The aspects of the Messiah that the Bible assigns to Jesus Christ can be traced back to humanity’s primitive cultures. In “Pagan Origins of the Christian Myth,” Jackson makes note of the vegetation theory developed by Sir James George Frazer, in his “Golden Bough” and by Grant Allen in “The Evolution of the Idea of God.” Jackson quotes psychologist Dr. David Forsyth, who summarized the theory:
“Many gods besides Christ have been supposed to die, be resurrected and ascend to heaven. This idea has now been traced back to its origin among primitive people in the annual death and resurrection of crops and plant life generally. According to the advocates of the solar myth theory, the ancient crucified saviors were personifications of the sun, and their life-stories were allegories of the sun’s passage through the 12 constellations of the Zodiac.”
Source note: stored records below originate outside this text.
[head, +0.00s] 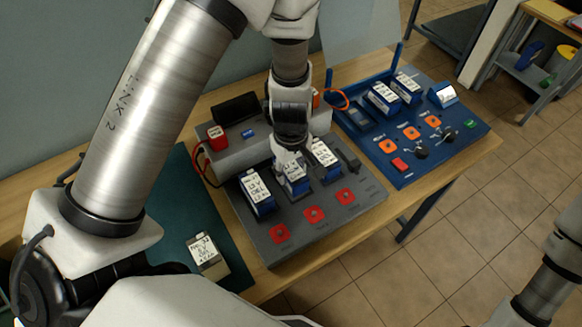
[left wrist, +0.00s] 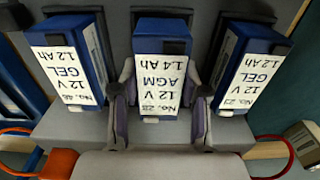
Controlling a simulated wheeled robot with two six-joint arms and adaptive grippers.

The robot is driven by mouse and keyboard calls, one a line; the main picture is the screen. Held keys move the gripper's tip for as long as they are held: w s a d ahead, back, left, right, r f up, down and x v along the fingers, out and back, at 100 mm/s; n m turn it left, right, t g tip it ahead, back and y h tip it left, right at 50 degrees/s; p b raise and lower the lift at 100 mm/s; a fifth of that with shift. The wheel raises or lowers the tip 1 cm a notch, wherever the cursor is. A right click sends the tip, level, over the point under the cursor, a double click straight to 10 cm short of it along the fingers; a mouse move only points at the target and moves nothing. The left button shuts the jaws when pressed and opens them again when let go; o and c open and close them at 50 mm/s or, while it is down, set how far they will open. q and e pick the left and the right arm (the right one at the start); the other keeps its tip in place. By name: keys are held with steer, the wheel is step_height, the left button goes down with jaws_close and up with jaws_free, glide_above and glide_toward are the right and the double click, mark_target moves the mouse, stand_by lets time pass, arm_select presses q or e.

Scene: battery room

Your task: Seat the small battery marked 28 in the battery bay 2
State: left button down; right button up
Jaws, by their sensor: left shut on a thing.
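The small battery marked 28 (left wrist: 161,80) is blue with a white label reading 12 V AGM 1.4 Ah. It is upright at the middle place of the grey battery panel (head: 262,240), and it also shows in the head view (head: 297,184). My left gripper (left wrist: 161,112) is shut on it, one finger on each side. Whether its base rests fully down is hidden. Batteries flank it: No. 23 (left wrist: 248,68) at the left in the head view, and another GEL battery (left wrist: 70,66) at the right. Bay numbers are not readable. My right gripper is out of view.
A battery marked 33 (head: 207,256) lies on the green mat (head: 180,215). Red squares (head: 313,214) line the panel's front. A blue panel (head: 400,172) with batteries and knobs stands at the right. An orange cable (head: 342,98) runs behind.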

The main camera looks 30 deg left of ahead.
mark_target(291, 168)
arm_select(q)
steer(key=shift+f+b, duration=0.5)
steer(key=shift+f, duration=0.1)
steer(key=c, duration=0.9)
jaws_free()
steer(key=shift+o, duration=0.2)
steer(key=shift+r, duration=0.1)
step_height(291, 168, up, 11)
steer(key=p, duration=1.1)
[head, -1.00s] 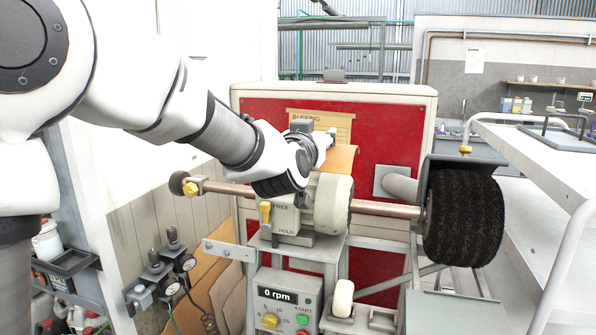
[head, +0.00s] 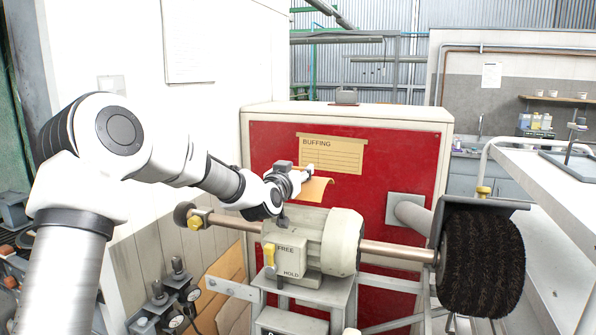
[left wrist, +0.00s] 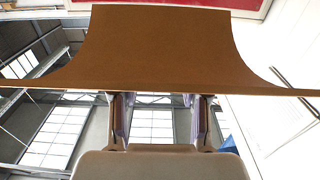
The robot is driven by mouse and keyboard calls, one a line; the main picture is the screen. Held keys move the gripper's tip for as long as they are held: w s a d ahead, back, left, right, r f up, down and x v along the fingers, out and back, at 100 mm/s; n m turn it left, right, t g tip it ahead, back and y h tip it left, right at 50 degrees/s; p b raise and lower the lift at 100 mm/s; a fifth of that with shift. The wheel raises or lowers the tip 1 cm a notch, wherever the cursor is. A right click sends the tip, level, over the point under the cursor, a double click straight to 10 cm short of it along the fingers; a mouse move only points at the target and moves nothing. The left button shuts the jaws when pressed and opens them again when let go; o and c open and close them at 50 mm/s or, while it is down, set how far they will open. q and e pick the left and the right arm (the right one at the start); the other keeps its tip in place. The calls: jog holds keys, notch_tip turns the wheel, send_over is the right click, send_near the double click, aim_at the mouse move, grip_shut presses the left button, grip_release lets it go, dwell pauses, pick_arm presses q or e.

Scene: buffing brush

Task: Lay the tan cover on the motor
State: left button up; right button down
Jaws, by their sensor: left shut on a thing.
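The tan cover (head: 318,189) is a thin curved sheet held up in front of the red panel. My left gripper (head: 303,177) is shut on its edge. In the left wrist view the cover (left wrist: 160,48) spans the frame above the fingers (left wrist: 160,108), which meet its near edge. The motor (head: 341,241) is a pale grey-green rounded body on a stand. In the head view the cover shows above the motor's top, with a gap between them; how far apart they are in depth I cannot tell. My right gripper is not in view.
A copper-coloured shaft (head: 398,253) runs from the motor to a large dark brush (head: 482,262) at right. A switch box (head: 285,250) with a yellow lever is on the motor's left. The red-panelled cabinet (head: 400,160) stands behind. A white-topped bench (head: 540,190) is at far right.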

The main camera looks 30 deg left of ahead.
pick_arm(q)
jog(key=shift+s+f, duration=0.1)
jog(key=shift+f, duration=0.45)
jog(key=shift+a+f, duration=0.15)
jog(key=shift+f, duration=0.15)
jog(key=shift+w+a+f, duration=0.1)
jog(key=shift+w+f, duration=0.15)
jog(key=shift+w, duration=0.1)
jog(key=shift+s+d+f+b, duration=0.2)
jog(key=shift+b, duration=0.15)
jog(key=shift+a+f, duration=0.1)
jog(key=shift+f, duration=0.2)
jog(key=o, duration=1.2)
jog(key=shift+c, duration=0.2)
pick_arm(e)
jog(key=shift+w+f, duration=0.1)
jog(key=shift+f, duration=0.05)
“Vegetation cults, it seems are older than stellar or solar cults, but were later blended with them. In the primitive vegetation-god sacrifice, the victim was, it is believed, originally the king, or head-man, of the tribe or clan. It was believed by ancient man that the prosperity of the tribe depended on the well-being of the ruler. If the king became old and feeble, it was considered a foregone conclusion that the nation or tribe would suffer a similar decline. So the king, who was usually regarded as a god in human form, was sacrificed, and replaced with a younger and more vigorous man. He was generally slain while bound to a sacred tree, with arms outstretched in the form of a cross. After being entombed, he was believed to rise from the dead within three days; the three-day period representing the return of vegetation.”
Other saviors with stories similar to life of Jesus, which contain a virgin birth, death, and resurrection, include Buddha, Krishna, Odysseus, Romulus, Dionysus, Heracles, Glycon, Zoroaster, Attis of Phrygia, and Horus.